According to another aspect of the present invention, there is provided a field emission display (FED). The FED includes a first substrate, a cathode electrode formed on the first substrate, a conductive layer formed on the cathode electrode to have a first circular aperture, through which the cathode electrode is partially exposed, an insulation layer formed on the conductive layer to have a second circular aperture, which is connected to the first circular aperture, a gate electrode formed on the insulation layer to have a third circular aperture, which is connected to the second circular aperture, an emitter formed as a ring on the cathode electrode exposed through the first circular aperture, the emitter being disposed along an inner circumference of the first circular aperture, and a second substrate disposed to face the first substrate with a predetermined distance therebetween, the second substrate, on which an anode electrode and a fluorescent layer having a predetermined pattern are formed.

A cavity may be formed in the cathode electrode in the emitter to be circular so that the first substrate can be exposed therethrough. A plurality of first circular apertures, a plurality of second circular apertures, and a plurality of third circular apertures may be formed for each pixel, and the emitter may be formed in each of the plurality of first circular apertures.

According to another aspect of the present invention, there is provided a field emission display (FED). The FED includes a first substrate, a cathode electrode formed on the first substrate, an insulation material layer formed on the cathode electrode, a conductive layer formed on the insulation material layer, a first aperture formed through the insulation material layer and the conductive layer so that the cathode electrode can be partially exposed therethrough, an insulation layer formed on the conductive layer to have a second aperture, which is connected to the first aperture, a gate electrode formed on the insulation layer to have a third aperture, which is connected to the second aperture, emitters formed on the cathode electrode exposed through the first aperture, the emitters being disposed at both sides of the first aperture so that they can be a predetermined distance apart from each other, and a second substrate disposed to face the first substrate with a predetermined distance therebetween, the second substrate, on which an anode electrode and a fluorescent layer having a predetermined pattern are formed. The conductive layer may be insulated from the cathode electrode by the insulation material layer.

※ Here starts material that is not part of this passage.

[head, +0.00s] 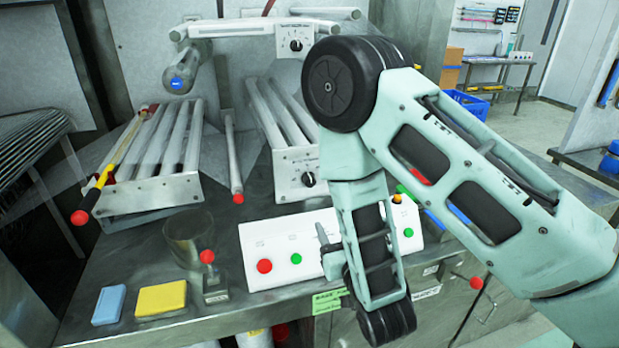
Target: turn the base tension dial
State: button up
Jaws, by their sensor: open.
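A black dial with a pale pointer (308,179) sits on the front of the white box at the base of the right roller set; I take it as the base tension dial. A similar black dial (296,45) sits on the upper white housing. My gripper (326,248) shows only in part, small and grey, beside my wrist and in front of the control panel. It is open, with nothing seen in it. It is below the lower dial in the picture and appears apart from it. My arm hides what lies right of the dial.
A white control panel (270,240) with red and green buttons stands on the steel bench (140,250). A yellow sponge (161,299), a blue block (109,305) and a clear beaker (188,237) are at left. Red-tipped rods (233,165) stick out near the rollers.

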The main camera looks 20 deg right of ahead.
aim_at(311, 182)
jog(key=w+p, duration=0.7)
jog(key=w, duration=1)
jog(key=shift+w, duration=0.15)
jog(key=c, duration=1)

According to another aspect of the present invention, there is provided a field emission display (FED). The FED includes a first substrate, a cathode electrode formed on the first substrate, an insulation material layer formed on the cathode electrode, a conductive layer formed on the insulation material layer, a first circular aperture formed through the insulation material layer and the conductive layer so that the cathode electrode can be partially exposed therethrough, an insulation layer formed on the conductive layer to have a second circular aperture, which is connected to the first circular aperture, a gate electrode formed on the insulation layer to have a third circular aperture, which is connected to the second circular aperture, an emitter formed as a ring on the cathode electrode exposed through the first circular aperture, the emitter being disposed along an inner circumference of the first circular aperture, and a second substrate disposed to face the first substrate with a predetermined distance therebetween, the second substrate, on which an anode electrode and a fluorescent layer having a predetermined pattern are formed. The conductive layer may be insulated from the cathode electrode by the insulation material layer.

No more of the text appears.